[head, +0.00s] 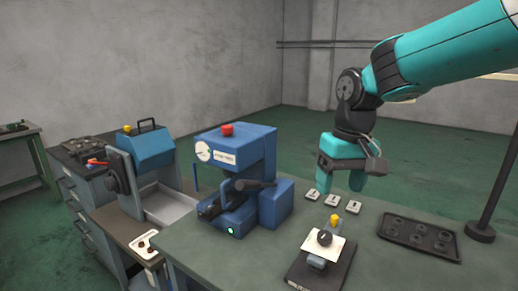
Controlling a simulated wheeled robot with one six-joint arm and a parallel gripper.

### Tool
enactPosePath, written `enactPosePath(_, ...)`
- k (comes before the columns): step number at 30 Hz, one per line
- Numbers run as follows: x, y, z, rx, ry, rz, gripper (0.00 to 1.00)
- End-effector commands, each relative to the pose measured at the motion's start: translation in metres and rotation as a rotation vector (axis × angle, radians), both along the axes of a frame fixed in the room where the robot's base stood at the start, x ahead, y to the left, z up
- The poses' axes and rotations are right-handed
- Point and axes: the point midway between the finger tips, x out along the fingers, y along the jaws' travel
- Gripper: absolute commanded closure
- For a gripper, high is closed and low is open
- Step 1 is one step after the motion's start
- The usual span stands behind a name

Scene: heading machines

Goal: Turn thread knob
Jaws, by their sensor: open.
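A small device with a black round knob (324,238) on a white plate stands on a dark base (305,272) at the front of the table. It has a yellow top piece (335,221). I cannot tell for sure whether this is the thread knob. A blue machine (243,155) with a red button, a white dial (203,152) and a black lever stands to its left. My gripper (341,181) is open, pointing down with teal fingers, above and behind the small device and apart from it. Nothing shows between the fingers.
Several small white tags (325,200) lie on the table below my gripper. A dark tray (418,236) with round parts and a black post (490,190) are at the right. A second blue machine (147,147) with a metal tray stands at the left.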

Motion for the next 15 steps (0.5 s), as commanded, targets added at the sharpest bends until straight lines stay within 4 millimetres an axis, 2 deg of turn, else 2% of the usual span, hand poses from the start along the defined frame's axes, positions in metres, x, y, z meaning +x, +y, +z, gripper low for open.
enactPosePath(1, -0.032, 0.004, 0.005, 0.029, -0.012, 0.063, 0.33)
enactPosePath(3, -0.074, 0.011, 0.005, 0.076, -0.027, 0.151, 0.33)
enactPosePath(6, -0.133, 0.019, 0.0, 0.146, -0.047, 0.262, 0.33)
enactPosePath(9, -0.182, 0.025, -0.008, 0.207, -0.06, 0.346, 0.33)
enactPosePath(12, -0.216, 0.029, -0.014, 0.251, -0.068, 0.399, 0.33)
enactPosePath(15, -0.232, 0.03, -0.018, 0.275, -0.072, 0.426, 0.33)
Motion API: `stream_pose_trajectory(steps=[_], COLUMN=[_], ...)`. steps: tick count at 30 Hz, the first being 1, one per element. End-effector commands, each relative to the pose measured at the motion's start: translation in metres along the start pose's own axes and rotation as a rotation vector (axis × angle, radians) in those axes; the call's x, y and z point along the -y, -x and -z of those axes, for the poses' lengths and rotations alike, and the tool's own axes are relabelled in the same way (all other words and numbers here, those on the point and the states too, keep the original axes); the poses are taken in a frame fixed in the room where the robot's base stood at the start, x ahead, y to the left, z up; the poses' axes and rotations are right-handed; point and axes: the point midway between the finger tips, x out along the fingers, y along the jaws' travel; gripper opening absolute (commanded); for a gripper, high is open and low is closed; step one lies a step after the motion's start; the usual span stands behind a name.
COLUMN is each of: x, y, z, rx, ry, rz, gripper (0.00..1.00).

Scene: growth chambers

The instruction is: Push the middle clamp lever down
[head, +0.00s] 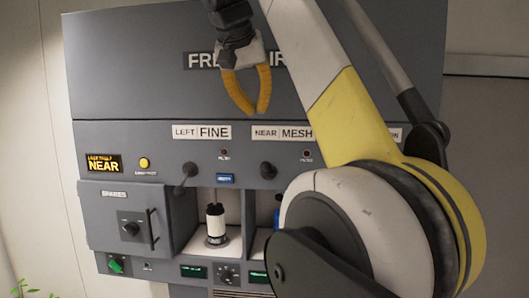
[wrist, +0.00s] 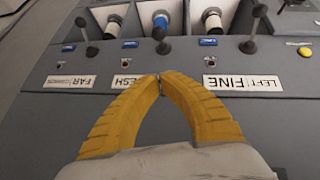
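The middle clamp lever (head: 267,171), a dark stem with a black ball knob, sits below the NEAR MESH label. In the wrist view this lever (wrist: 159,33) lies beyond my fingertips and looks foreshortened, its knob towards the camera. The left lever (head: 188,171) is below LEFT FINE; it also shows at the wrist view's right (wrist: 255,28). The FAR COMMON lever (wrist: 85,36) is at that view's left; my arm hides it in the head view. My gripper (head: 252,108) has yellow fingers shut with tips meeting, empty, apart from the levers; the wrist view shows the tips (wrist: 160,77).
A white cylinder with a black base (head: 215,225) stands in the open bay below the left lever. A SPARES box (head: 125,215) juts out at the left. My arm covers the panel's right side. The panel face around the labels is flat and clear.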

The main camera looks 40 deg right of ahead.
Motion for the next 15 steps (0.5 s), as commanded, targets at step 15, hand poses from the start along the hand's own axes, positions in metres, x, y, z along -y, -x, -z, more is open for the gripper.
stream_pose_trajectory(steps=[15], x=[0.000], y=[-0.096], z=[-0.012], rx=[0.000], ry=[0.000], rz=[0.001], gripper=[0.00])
######
Only lines with the word "absolute" should be collected from the material.

Solved exercise
- Gripper: absolute commanded closure
Motion API: `stream_pose_trajectory(steps=[_], COLUMN=[_], ...)`. steps: tick count at 30 Hz, the first being 1, one per element. End-effector commands, each relative to the pose measured at the motion's start: translation in metres along the start pose's own axes and rotation as a rotation vector (axis × angle, radians) in those axes; the call's x, y and z point along the -y, -x and -z of those axes, for the poses' lengths and rotations alike, and the tool's own axes are relabelled in the same way (all other words and numbers here, those on the point and the states too, keep the original axes); the poses are taken in a frame fixed in the room where the robot's base stood at the start, x ahead, y to the left, z up; the poses' axes and rotations are right-handed; point and axes: the point midway between the finger tips, x out along the fingers, y along the jaws' travel; gripper opening absolute (commanded); for a gripper, high is open and low is closed; step one lies a step after the motion's start; the usual span stands behind a name.

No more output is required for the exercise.